## WHAT IS REQUIRED
Copy exactly the run of lines that begins at the line with "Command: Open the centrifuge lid" and ends at the final line of the entries.

## PROVIDED DATA
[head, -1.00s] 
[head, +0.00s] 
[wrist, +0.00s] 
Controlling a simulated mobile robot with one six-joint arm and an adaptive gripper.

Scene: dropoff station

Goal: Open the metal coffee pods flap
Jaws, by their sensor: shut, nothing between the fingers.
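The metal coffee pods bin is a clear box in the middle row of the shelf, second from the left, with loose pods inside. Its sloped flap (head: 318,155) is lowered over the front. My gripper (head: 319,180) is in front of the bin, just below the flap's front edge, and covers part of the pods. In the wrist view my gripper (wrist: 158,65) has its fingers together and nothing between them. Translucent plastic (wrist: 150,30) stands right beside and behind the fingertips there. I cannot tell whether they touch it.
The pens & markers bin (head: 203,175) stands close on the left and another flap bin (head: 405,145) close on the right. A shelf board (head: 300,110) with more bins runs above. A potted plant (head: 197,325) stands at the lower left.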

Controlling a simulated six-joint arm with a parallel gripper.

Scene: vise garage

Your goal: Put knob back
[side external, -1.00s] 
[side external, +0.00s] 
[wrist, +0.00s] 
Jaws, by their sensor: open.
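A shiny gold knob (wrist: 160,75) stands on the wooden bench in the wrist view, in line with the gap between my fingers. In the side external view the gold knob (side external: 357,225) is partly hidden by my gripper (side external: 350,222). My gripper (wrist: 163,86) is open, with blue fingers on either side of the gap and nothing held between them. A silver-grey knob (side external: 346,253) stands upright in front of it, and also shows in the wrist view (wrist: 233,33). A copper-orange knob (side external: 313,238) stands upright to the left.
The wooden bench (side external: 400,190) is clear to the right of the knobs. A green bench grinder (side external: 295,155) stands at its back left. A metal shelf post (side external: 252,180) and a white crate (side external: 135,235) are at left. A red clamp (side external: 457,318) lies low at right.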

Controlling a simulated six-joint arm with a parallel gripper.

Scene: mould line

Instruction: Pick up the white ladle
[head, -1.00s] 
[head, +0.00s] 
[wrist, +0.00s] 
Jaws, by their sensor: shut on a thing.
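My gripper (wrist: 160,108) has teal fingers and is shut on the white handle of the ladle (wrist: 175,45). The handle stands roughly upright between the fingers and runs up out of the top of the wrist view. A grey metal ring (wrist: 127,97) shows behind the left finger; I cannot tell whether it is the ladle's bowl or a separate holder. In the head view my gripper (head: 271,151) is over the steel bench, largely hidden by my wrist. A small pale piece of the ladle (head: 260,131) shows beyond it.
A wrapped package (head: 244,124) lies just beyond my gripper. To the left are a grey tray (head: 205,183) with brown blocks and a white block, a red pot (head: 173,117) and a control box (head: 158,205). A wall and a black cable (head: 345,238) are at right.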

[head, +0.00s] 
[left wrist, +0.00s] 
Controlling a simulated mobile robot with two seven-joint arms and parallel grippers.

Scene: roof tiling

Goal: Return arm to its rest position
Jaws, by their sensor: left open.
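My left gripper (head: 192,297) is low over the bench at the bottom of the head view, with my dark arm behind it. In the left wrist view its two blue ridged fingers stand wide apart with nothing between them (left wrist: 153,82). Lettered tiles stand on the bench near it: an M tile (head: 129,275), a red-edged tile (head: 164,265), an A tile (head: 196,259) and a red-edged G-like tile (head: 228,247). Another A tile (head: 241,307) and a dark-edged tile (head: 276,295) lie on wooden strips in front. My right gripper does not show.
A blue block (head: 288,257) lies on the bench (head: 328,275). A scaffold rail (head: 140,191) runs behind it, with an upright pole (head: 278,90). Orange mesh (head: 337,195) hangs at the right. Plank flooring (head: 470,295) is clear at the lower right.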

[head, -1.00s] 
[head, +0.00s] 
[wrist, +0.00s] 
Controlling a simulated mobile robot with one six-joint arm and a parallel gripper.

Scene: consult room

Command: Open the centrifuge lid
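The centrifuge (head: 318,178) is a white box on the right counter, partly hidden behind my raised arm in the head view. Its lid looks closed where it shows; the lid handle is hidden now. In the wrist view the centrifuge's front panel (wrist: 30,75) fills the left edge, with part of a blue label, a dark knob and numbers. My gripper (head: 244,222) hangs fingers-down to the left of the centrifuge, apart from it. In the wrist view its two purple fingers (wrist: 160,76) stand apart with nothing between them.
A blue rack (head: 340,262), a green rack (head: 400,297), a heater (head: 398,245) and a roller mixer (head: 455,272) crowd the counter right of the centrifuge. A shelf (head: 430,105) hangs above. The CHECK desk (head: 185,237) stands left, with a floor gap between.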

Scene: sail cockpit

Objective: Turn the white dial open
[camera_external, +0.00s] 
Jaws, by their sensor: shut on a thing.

## EXERCISE ANSWER
Command: Open the centrifuge lid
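The centrifuge (head: 318,178) is a white box on the right counter, partly hidden behind my raised arm in the head view. Its lid looks closed where it shows; the lid handle is hidden now. In the wrist view the centrifuge's front panel (wrist: 30,75) fills the left edge, with part of a blue label, a dark knob and numbers. My gripper (head: 244,222) hangs fingers-down to the left of the centrifuge, apart from it. In the wrist view its two purple fingers (wrist: 160,76) stand apart with nothing between them.
A blue rack (head: 340,262), a green rack (head: 400,297), a heater (head: 398,245) and a roller mixer (head: 455,272) crowd the counter right of the centrifuge. A shelf (head: 430,105) hangs above. The CHECK desk (head: 185,237) stands left, with a floor gap between.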

Scene: sail cockpit

Objective: Turn the white dial open
[camera_external, +0.00s] 
Jaws, by their sensor: shut on a thing.

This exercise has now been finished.